Zusätzliche kapitalmarktbasierte Finanzierung könnte ein öffentlich verwalteter Pensionsfonds als Baustein einer kapitalgedeckten Altersvorsorge zur Verfügung stellen. Durch diesen Fonds könnten mehr Haushalte am Kapitalmarkt mit attraktiven Anlagemöglichkeiten teilnehmen und somit die Aktienkultur stärken. "Um die großen Renditevorteile sowie das geringe Risiko breit gestreuter Anlagefonds allen Bevölkerungsschichten zugänglich zu machen, sollten schon Kinder und Jugendliche mit einem Startkapital ausgestattet werden, das in einen solchen Fonds investiert wird", erklärte Malmendier.

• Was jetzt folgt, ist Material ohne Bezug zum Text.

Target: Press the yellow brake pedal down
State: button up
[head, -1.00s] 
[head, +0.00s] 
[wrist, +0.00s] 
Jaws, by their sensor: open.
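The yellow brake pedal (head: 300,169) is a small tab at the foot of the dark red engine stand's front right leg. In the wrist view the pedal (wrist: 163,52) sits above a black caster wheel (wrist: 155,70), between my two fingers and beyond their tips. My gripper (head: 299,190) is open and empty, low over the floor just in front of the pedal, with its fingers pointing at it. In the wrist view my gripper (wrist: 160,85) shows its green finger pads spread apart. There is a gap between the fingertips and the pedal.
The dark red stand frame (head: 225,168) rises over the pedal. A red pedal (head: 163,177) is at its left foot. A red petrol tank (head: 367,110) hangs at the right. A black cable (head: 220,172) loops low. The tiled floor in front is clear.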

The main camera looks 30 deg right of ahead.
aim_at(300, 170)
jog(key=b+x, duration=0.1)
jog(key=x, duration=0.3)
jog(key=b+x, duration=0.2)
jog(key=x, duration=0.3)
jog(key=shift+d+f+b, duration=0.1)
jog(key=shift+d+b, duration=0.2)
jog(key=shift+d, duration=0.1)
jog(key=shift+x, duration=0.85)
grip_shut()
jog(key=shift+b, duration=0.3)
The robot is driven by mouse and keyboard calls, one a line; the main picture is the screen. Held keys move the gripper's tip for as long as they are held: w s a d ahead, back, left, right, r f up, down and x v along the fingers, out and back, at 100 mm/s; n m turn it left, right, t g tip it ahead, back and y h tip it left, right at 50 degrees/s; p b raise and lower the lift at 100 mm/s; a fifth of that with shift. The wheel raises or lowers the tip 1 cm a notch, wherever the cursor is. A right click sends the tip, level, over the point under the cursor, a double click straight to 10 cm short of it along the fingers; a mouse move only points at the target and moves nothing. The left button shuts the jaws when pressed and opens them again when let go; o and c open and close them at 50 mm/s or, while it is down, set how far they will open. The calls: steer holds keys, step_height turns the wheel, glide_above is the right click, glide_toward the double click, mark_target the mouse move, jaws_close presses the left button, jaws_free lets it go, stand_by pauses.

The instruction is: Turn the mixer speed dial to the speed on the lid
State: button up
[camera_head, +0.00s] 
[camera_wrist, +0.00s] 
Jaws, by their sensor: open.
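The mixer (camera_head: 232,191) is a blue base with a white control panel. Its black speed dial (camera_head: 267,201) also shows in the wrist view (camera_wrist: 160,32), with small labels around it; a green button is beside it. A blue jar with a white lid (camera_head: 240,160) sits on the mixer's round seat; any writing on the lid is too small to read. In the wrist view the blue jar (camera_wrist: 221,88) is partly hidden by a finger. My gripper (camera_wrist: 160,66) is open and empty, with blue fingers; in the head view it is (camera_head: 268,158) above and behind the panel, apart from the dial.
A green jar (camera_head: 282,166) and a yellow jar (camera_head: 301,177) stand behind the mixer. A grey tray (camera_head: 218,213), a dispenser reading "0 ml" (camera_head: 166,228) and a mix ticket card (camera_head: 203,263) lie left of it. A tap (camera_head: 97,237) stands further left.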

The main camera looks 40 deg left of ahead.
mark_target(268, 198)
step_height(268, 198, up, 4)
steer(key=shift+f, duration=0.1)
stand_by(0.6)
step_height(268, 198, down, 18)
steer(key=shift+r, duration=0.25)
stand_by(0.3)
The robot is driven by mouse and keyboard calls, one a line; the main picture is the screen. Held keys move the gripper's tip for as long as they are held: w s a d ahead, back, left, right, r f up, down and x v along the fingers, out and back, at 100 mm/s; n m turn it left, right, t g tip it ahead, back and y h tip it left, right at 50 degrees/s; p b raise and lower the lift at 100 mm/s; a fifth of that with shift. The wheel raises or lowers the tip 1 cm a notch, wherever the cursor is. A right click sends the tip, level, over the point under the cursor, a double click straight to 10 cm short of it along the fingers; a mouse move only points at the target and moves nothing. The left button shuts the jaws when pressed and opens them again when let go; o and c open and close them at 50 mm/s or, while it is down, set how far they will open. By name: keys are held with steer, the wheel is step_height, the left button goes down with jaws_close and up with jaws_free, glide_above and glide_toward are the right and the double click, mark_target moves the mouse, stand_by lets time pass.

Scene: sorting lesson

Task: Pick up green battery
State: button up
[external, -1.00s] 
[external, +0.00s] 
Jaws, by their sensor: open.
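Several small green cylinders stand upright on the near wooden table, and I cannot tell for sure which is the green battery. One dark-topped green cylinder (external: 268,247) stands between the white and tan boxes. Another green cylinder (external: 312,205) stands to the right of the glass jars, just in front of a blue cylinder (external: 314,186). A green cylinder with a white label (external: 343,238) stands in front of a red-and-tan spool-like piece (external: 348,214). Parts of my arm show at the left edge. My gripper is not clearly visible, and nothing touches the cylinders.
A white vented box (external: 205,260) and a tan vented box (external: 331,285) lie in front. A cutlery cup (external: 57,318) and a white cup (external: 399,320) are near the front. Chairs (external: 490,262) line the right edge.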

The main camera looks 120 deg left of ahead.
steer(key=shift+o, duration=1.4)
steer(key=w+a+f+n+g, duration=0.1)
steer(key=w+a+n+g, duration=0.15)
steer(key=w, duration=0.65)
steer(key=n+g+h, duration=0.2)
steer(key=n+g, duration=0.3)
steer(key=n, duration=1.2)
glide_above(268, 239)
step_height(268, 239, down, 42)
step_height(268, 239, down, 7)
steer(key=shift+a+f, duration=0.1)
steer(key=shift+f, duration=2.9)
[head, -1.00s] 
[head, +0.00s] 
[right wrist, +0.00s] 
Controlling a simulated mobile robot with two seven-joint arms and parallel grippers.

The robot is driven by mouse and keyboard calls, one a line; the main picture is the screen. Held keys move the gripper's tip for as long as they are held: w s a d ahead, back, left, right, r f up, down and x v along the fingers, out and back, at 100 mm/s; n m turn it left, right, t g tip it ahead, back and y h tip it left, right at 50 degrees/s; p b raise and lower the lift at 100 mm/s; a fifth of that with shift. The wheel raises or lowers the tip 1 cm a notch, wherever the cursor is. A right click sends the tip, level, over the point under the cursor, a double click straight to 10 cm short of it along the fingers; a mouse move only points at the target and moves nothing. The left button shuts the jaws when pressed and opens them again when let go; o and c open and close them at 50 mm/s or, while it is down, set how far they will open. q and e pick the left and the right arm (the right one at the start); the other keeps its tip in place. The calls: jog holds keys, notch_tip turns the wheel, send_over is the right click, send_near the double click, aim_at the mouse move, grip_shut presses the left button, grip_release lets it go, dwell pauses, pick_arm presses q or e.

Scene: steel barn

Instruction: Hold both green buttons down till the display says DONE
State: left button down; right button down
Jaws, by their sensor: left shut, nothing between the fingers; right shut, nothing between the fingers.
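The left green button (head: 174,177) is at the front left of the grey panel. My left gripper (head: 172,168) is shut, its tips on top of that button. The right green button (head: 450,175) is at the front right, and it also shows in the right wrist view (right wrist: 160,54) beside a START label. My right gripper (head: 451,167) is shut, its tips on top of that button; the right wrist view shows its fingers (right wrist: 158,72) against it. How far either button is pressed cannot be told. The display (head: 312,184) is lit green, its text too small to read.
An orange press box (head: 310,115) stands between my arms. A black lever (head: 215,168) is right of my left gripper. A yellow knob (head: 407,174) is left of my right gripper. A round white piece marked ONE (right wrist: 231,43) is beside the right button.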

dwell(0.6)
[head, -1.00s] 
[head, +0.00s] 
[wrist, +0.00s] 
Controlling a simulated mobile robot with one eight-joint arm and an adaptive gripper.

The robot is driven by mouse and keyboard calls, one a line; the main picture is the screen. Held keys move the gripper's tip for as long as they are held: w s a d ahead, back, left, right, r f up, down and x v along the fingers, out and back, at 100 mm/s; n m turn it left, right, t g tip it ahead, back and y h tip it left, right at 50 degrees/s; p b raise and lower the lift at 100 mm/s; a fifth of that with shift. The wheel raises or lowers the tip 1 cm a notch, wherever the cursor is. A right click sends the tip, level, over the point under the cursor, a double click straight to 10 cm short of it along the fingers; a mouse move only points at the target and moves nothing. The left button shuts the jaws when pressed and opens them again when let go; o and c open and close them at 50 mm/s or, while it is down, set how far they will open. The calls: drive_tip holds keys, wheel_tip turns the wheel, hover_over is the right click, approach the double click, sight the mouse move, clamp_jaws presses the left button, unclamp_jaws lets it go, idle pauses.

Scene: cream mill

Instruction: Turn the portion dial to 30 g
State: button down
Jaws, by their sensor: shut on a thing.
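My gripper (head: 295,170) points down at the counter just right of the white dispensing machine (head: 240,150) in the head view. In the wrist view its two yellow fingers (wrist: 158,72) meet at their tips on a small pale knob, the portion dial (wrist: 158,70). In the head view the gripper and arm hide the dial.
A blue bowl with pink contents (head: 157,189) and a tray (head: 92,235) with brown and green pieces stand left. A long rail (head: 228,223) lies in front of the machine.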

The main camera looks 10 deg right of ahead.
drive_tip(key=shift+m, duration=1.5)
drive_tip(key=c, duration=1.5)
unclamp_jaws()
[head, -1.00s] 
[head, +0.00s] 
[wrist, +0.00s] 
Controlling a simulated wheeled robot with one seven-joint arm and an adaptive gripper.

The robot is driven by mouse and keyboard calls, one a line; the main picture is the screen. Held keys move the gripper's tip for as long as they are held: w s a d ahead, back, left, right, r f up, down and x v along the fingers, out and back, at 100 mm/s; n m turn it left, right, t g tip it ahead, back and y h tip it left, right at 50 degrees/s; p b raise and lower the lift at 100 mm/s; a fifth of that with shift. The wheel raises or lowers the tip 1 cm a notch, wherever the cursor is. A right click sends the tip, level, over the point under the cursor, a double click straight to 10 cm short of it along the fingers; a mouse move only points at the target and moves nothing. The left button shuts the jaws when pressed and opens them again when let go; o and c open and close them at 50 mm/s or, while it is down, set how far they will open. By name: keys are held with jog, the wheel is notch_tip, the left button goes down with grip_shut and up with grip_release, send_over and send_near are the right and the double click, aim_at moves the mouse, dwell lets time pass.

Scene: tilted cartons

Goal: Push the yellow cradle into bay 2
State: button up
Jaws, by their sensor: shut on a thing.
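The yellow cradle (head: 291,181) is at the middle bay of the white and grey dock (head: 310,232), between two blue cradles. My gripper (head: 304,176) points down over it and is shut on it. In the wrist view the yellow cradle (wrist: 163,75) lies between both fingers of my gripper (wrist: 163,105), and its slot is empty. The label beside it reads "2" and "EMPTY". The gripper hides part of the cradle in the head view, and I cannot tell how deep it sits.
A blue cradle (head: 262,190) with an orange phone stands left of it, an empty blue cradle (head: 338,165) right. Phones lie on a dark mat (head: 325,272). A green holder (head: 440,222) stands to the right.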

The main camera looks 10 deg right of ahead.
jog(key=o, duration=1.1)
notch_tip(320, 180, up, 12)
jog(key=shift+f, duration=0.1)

Die fünf Weisen sprachen sich zudem für eine Reform der Grundsicherung aus, um die Armutsgefährdung zu senken und Erwerbsanreize zu stärken. Hierzu sollten die Leistungen in der Grundsicherung gebündelt werden, mit einer geringeren Transferentzugsrate als im derzeitigen System. Eine Reform des Ehegattensplittings könne die Erwerbsanreize von verheirateten Zweitverdienenden stärken. Zudem forderten die Ökonomen eine Kombination verschiedener Reformoptionen für die Gesetzliche Rentenversicherung. Kernelement solle die Kopplung des gesetzlichen Renteneintrittsalters an die Lebenserwartung bei Renteneintritt kombiniert mit einer neuen Form der ergänzenden kapitalgedeckten Altersvorsorge sein.